Abstract The Quasi‐Biennial Oscillation (QBO) is a dominant mode of stratospheric variability and is known to modulate the variability of the ionosphere‐thermosphere (IT) system. However, the extent of its influence on the ionosphere‐thermosphere system remains uncertain due to weak signals and confounding with similar periodicities in solar flux. In this study, we investigated QBO signatures in ionosonde derived peak electron density (NmF2), GNSS total electron content (TEC), and thermospheric composition ( O / N 2 ) from the Global Ultraviolet Imager on NASA's Thermosphere Ionosphere Mesosphere Energetics and Dynamics satellite. Local empirical models are used to isolate the stratospheric QBO signature in NmF2 and TEC. Multi‐channel singular spectrum analysis is used to reveal seasonal modulation of the O/N 2 response to QBO. We found that the amplitude of non‐solar origin QBO in NmF2, TEC, and O/N 2 reaches up to 4% and exhibits an out‐of‐phase relation with stratospheric QBO phase at 30 hPa (QBO30).
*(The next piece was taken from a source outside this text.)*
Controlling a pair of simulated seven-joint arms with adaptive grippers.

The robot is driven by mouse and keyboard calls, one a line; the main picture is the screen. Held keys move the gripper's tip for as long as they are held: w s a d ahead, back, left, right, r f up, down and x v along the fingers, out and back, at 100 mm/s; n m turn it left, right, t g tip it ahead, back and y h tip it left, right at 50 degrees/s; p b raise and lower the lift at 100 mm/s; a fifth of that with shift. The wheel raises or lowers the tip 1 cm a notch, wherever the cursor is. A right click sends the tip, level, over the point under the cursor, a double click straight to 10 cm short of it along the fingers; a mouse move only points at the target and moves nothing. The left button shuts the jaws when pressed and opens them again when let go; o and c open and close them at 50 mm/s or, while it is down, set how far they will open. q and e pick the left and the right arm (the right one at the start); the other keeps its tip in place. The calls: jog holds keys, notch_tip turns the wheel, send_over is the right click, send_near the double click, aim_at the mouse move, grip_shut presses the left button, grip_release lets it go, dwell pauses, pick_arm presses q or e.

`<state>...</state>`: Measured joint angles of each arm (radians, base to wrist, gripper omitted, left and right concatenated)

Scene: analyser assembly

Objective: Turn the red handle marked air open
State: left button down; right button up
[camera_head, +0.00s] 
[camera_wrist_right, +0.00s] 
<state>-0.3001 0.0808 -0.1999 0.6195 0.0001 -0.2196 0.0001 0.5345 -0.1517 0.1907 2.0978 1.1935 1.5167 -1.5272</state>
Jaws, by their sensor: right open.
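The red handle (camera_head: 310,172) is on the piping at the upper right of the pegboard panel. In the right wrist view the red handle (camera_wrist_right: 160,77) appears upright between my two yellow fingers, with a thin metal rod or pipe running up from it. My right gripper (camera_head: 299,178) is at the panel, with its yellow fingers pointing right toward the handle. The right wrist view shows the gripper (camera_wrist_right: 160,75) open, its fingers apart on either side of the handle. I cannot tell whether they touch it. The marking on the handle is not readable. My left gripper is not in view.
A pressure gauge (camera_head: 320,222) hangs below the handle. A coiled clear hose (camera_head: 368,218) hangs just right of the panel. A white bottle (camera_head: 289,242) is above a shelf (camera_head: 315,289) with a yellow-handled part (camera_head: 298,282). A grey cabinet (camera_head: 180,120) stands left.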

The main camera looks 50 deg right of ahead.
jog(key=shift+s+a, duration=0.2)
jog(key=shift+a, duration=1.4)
The TEC QBO signal shows strong regional variability, peaking over Europe. The O/N 2 QBO signal shows clear seasonality with maximum correlation with QBO30 around the equinoxes. The NmF2 response to stratospheric QBO is enhanced at most stations during the September equinox. The QBO signal in O / N 2 at different latitudes shows maximum correlation with the stratospheric QBO at different pressure levels. Overall, the global reduction in NmF2, TEC, and O / N 2 during the eastward QBO phase, along with their seasonal structure, is consistent with enhanced mixing driven by migrating diurnal tide. However, the regional structure in the TEC response implies additional mechanisms with varying spatial influence and vertical extent.